Tuesday, January 19, 2010

The Formal Distinction, Formalities, and Common Natures

From Scotus' Ordinatio I.Dist.5 P.1 Q.1 paragraph 19. In one mighty sentence Scotus lays out the foundations of the formal distinction and the doctrine of common natures:

In substantiis, quamvis in eadem realiter - etiam quamvis simplici - possint esse perfectiones multae substantiales formaliter distinctae et ibi una formalis ratio possit abstrahi ab alia remanente adhuc concretione utriusque formalitatis ad sua propria supposita (verbi gratia, licet haec sit vera 'substantia intellecta est volitiva' - ubi est praedicatio concretiva perfectionis unius substantialis de alia - tamen haec negatur 'intellectus est voluntas', quia ista significant perfectiones illas ut abstractas a se invicem, et hoc secundum proprias formalitates earum; tamen adhuc ista sic abstraca concernunt propria supposita, quia hic 'intellectus' est intellectus), accipiendo tamen substantiam sive simplicem sive compositam praecise secundum unam rationem formalem quidditativam, tantum est abstractio a supposito propriae naturae communiter, quia non sunt natae concernere aliquid alterius naturae; ideo ista abstractio est maxima.

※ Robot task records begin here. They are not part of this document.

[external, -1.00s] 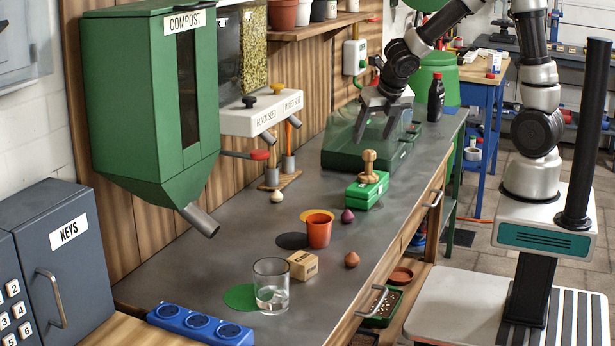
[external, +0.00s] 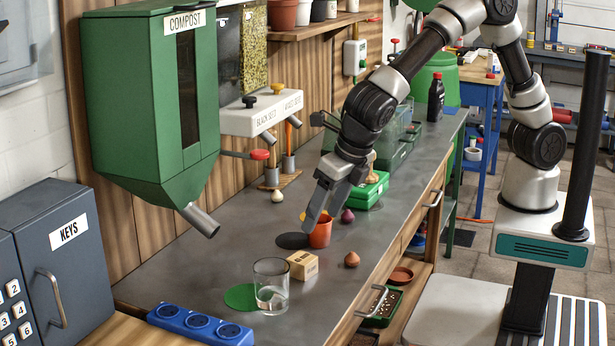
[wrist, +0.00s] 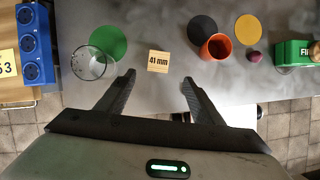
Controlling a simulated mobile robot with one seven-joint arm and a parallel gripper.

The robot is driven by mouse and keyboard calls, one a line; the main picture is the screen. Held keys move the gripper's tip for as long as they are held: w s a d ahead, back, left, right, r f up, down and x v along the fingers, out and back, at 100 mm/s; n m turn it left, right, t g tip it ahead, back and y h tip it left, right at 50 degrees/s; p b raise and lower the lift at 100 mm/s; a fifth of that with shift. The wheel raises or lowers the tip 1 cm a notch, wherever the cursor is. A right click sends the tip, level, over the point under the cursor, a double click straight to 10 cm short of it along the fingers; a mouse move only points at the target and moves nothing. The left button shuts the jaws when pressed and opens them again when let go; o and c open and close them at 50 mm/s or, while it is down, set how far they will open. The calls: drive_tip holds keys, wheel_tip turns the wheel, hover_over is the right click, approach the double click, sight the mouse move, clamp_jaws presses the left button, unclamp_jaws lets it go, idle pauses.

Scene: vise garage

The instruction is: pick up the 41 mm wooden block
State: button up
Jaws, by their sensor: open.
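The wooden block (external: 303,265) is a small light-wood cube on the grey workbench, to the right of the glass. In the wrist view it shows its "41 mm" label (wrist: 158,61) and lies ahead of the fingertips, between their lines. My gripper (external: 318,212) is open and empty, above the bench by the orange pot and apart from the block. In the wrist view my gripper's two fingers (wrist: 157,75) are spread wide.
A glass (external: 271,286) stands close left of the block. An orange pot (external: 320,232) stands behind it and a brown bulb (external: 351,259) lies to its right. A green disc (external: 240,297) and a blue socket strip (external: 200,325) are nearer the front left.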

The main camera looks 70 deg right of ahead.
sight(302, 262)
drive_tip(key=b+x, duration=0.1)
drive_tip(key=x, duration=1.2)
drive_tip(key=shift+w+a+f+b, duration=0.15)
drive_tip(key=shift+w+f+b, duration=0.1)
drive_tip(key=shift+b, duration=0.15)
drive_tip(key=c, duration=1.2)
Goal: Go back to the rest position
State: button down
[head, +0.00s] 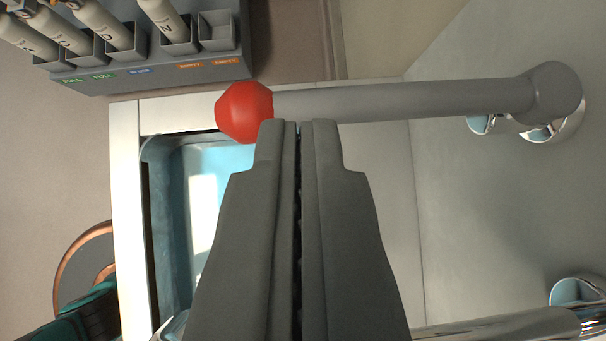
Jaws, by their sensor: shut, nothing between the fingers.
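My gripper (298,124) points up the picture from the bottom middle. Its two dark grey fingers lie side by side, shut with nothing between them. Just beyond the fingertips is a grey lever (405,101) with a red ball knob (244,112) at its left end. The fingertips appear close to the lever and knob in the picture; I cannot tell whether they touch. The gripper hides part of the scene behind it.
A grey rack (160,73) with several cylinders and an empty slot is at the upper left. A light blue basin (172,220) with a white frame (126,215) lies behind the gripper. A metal rail (500,325) crosses the lower right. A teal and black object (85,312) is at the lower left.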

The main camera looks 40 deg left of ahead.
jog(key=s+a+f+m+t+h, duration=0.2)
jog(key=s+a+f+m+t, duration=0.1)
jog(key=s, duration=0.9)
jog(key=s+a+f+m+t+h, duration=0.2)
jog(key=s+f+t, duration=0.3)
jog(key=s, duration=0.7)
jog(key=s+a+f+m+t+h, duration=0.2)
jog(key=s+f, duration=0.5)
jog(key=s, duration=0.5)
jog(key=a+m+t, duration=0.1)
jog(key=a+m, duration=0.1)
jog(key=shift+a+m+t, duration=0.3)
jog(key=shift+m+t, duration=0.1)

"In substances, although in the same thing really - however simple they are - there can be many formally distinct substantial perfections, and there one formal ratio can be abstracted from another, the concretion of each formality remaining in its own supposit (for example, although this is true: 'an intellective substance is volitional' - where there is a concretive predication of one substantial perfection about another - nevertheless this is denied: "the intellect is the will', because these [i.e. 'intellect' and 'will'] signify those perfections as abstracted from each other, and that according to their proper formalities; still these things so abstracted concern their own [one and the same] supposit, because this 'intellect' is the intellect [i.e. the intellective faculty belongs to the intellective soul, but the volitive power does too]), nevertheless accepting a substance whether simple or composite precisely according to one formal quidditative ratio, still there is an abstraction from the substance of its proper common nature, because they do not in themselves concern anything of another nature; therefore this abstraction is the greatest."

Notice that in this paragraph he says "formally distinct" while elsewhere in the same question he also says "formal non-identity", leading one to think that there is not much difference between these two formulations.

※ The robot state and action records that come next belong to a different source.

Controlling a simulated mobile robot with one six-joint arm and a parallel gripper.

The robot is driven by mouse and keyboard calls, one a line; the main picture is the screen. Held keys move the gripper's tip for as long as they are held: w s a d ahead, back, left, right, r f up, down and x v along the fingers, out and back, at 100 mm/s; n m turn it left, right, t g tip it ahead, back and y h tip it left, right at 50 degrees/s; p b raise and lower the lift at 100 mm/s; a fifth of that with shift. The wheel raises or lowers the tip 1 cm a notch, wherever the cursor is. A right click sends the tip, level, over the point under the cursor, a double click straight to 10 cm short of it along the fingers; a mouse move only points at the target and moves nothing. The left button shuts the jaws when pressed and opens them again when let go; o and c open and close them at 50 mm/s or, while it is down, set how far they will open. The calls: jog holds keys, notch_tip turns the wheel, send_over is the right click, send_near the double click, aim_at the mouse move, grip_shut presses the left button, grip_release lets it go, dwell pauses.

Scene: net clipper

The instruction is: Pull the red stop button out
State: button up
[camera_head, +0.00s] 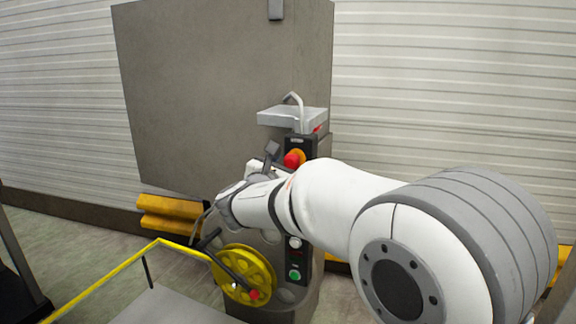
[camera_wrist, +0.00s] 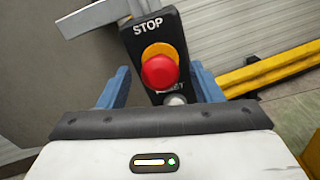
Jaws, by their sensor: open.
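The red stop button (camera_wrist: 160,72) sits on a yellow collar on a dark control box (camera_wrist: 133,46) marked STOP. In the head view the red button (camera_head: 292,160) shows just above my white arm. My gripper (camera_wrist: 158,90) is open in the wrist view, with one blue finger on each side of the lower part of the box. The button lies between and a little above the fingers in that picture, and I see no contact. In the head view my arm largely hides the gripper.
A large grey cabinet (camera_head: 215,90) stands behind. A grey plate (camera_head: 292,117) with a bent lever is above the box. A yellow handwheel (camera_head: 243,274), a green button (camera_head: 295,275) and a yellow rail (camera_head: 110,276) are below. Yellow beams (camera_head: 168,213) lie along the wall.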

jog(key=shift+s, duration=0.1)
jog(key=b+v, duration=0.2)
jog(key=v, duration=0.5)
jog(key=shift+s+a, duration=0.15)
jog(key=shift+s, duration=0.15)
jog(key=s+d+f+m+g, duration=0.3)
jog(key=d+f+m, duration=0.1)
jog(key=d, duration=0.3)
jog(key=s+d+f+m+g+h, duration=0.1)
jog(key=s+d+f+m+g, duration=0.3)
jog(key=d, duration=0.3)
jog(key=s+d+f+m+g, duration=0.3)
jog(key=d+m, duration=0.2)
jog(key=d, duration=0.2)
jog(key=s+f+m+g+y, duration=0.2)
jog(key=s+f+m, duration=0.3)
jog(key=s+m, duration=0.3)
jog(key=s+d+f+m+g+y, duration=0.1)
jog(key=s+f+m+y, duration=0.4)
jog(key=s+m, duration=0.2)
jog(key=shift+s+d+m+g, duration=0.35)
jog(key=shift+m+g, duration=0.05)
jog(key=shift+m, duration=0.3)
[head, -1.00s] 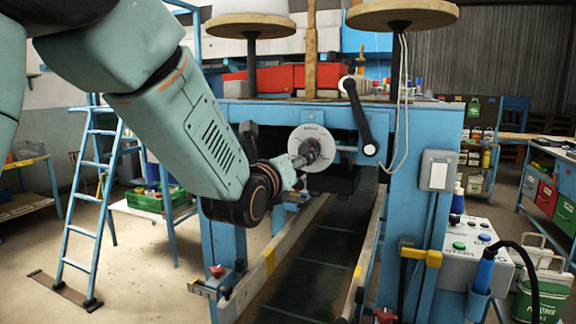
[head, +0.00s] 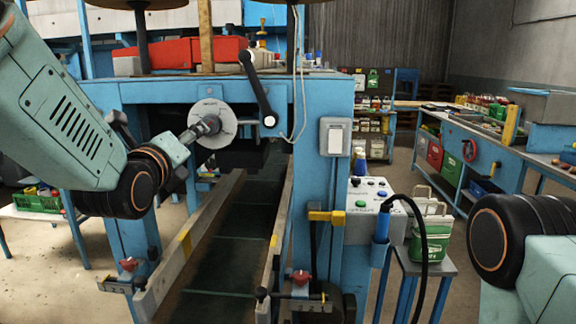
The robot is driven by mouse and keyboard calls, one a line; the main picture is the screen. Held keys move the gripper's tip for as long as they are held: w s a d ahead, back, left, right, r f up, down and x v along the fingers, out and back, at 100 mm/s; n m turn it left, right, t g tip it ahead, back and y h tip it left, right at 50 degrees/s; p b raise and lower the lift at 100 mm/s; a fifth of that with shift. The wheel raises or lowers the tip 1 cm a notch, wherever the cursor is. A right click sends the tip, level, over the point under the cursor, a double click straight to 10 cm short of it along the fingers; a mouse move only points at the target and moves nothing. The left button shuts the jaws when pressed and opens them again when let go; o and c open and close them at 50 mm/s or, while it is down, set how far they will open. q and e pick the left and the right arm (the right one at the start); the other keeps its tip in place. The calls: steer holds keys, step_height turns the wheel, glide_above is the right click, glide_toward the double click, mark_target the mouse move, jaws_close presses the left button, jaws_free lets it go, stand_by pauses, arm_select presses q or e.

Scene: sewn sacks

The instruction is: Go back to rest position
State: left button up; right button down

Don't worry much here about the "greatest abstraction" bit, which is only explained by the succeeding paragraphs. The important point is Scotus' doctrine that two things can be really identical in the sense of absolutely inseparable--like intellect and will in the rational soul, like humanity and Socrateity in Socrates--and yet formally distinct. This means that the two formalities involved do not include one another in their conception or definition, and sometimes means that at least one of the formalities can exist without the other. Socrateity cannot exist without humanity, since it cannot be the case the Socrates is not human, but humanity can exist without Socrateity, since there can be (and are) many men that are not Socrates. Humanity in itself does not concern itself in anything belonging to another formality, so that it is indifferent to Socrateity or Platonity. And similarly, there can be no men which are not animals, but animality itself is indifferent to humanity and equinity, so that the formal ratio--the intelligible structure, as we might want to say--of animality is formally distinct from any specific difference, though in a concrete supposit it never exists without being determined by some such specific formality. (As a universal in the mind, however, it does.)